CHARACTER OF THE HAPPY WOMAN.
Who is the happy woman? Who is she
That every woman born should wish to be?
It is the generous spirit who, when brought
Among the tasks of real life, hath wrought
Upon the plan that pleased her childish thought;
Whose high endeavors are an inward light,
That makes the path before her always bright;
Who, with a natural instinct to discern
What knowledge can perform, is diligent to learn;
Abides by this resolve, and stops not there,
But makes her moral being her prime care;
Who, doomed to go in company with pain,
And fear, and sorrow, miserable train!
Turns that necessity to glorious gain;
In face of these doth exercise a power
Which is our human nature’s highest dower;
Controls them and subdues, transmutes, bereaves
Of their bad influence, and their good receives;
By objects, which might force the soul to abate
Her feeling, rendered more compassionate;
Is placable,—because occasions rise
So often that demand such sacrifice;
More skilful in self-knowledge, even more pure
As tempted more; more able to endure
As more exposed to suffering and distress;
Thence, also, more alive to tenderness.
’Tis she whose law is reason; who depends
Upon that law as on the best of friends;
Whence, in a state where men are tempted still
To evil for a guard against worse ill,
And what in quality or act is best
Doth seldom on a right foundation rest,
She fixes good on good alone, and owes
To virtue every triumph that she knows;
Who, if she rise to station or command,
Rises by open means, and there will stand
On honorable terms, or else retire—
* * * * *
Who comprehends her trust, and to the same
Keeps faithful with a singleness of aim;
And therefore does not stoop, nor lie in wait
For wealth, or honors, or for worldly state;
Whom they must follow; on whose head must fall
Like showers of manna, if they come at all;
Whose power shed round her, in the common strife
Or mild concerns of ordinary life,
A constant influence, a peculiar grace;
But who, if she be called upon to face
Some awful moment to which Heaven has joined
Great issues, good or bad for human kind,
Is happy as a lover; and, attired
With sudden brightness, like to one inspired;
And through the heat of conflict keeps the law
In calmness made, and sees what she foresaw;
Or if an unexpected call succeed,
Come when it will, is equal to the need!
Mrs.
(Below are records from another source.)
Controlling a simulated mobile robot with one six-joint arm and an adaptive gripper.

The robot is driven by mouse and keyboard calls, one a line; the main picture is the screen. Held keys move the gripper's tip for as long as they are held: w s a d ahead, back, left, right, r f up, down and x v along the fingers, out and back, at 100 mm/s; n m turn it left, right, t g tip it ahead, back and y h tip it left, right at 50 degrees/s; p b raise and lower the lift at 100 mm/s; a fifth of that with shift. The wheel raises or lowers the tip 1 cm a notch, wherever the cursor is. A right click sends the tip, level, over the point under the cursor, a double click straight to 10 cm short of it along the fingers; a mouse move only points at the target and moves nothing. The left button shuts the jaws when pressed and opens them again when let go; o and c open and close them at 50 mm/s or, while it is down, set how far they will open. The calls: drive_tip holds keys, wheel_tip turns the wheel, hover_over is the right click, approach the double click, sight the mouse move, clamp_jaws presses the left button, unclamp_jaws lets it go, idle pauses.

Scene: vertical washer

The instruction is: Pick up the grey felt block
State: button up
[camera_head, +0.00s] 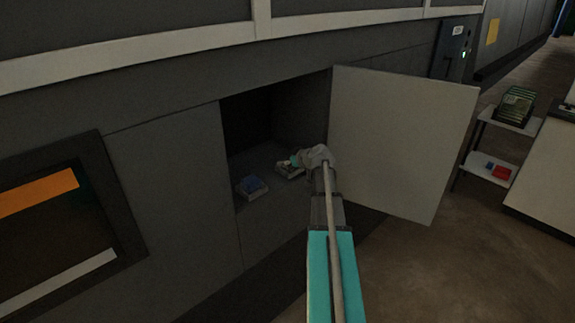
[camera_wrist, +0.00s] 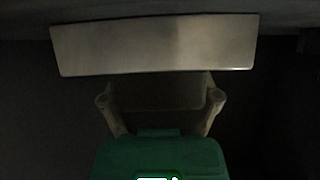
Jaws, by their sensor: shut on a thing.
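My gripper (camera_head: 298,160) reaches into the open cabinet compartment, over a small pale tray (camera_head: 287,172). In the wrist view its two fingers stand on either side of the dim grey felt block (camera_wrist: 158,93), and my gripper (camera_wrist: 160,99) is shut on it. The block is dark and its edges are hard to make out. A wide pale metallic face (camera_wrist: 155,45) lies just beyond the fingers in the wrist view. In the head view my gripper and arm hide the block.
A second tray (camera_head: 252,187) with blue content sits at left on the cabinet floor. The pale cabinet door (camera_head: 400,140) hangs open to the right of my arm. A small shelf (camera_head: 490,170) with red and blue things stands farther right. The floor (camera_head: 480,270) at lower right is clear.

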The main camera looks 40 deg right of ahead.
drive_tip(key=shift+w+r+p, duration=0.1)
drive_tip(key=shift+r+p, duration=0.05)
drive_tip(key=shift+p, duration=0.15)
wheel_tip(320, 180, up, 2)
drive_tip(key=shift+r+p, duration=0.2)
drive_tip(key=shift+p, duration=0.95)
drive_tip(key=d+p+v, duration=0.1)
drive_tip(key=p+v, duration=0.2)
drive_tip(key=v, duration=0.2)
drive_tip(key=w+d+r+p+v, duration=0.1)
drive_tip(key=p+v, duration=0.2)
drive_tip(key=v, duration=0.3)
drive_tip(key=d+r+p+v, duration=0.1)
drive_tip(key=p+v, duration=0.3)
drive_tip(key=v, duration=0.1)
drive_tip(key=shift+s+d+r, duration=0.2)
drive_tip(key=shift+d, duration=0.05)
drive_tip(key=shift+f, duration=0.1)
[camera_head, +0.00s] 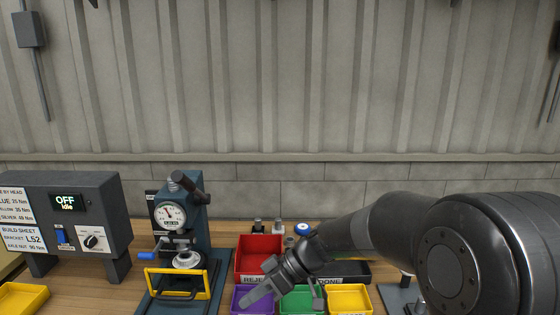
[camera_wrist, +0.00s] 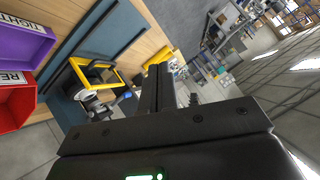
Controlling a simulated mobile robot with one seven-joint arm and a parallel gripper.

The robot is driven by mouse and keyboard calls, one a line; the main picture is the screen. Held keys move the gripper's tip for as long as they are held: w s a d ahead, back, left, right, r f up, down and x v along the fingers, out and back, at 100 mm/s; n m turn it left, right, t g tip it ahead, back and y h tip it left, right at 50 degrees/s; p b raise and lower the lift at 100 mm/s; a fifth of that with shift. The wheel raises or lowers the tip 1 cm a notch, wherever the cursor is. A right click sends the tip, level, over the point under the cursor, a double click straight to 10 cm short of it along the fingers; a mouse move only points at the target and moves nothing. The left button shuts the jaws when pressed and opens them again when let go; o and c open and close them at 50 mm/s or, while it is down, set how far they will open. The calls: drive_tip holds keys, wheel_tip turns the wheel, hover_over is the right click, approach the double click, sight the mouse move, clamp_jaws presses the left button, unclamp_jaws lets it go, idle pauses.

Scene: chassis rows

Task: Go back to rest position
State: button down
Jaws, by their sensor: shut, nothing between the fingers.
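My arm reaches in from the right in the head view. My gripper (camera_head: 256,296) hangs over the purple bin (camera_head: 236,303) at the front of the bench, pointing down and to the left. In the wrist view its two fingers (camera_wrist: 160,85) are together with nothing between them. I cannot tell how far the fingertips are above the bin.
A red bin (camera_head: 243,252) marked as reject, a green bin (camera_head: 299,297) and a yellow bin (camera_head: 349,299) surround the gripper. A press with a dial gauge (camera_head: 168,214) and yellow frame (camera_head: 177,271) stands left. A control box (camera_head: 107,221) reads OFF, Idle. Another yellow bin (camera_head: 22,297) is far left.

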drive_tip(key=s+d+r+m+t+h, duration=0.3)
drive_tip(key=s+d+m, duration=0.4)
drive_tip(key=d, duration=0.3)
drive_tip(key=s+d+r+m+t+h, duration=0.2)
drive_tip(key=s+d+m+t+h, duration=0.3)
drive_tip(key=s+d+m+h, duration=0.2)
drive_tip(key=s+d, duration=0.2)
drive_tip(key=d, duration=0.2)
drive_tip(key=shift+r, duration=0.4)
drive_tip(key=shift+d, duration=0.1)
Jameson adds that in all these fifty-six lines there is only one line which cannot be feminized in its significance,—that filled up with asterisks, and which is totally at variance with the ideal of a happy woman. It is the line—
And in himself possess his own desire.
No woman could exist happily or virtuously in such complete independence of all external affections as these words express. “Her desire is to her husband:” this is the sort of subjection prophesied for the daughters of Eve. A woman doomed to exist without this earthly rest for her affections does not “in herself possess her own desire;” she turns towards God; and, if she does not make her life a life of worship, she makes it a life of charity, or she dies a spiritual and a moral death. Is it much better with the man who concentrates his aspirations in himself?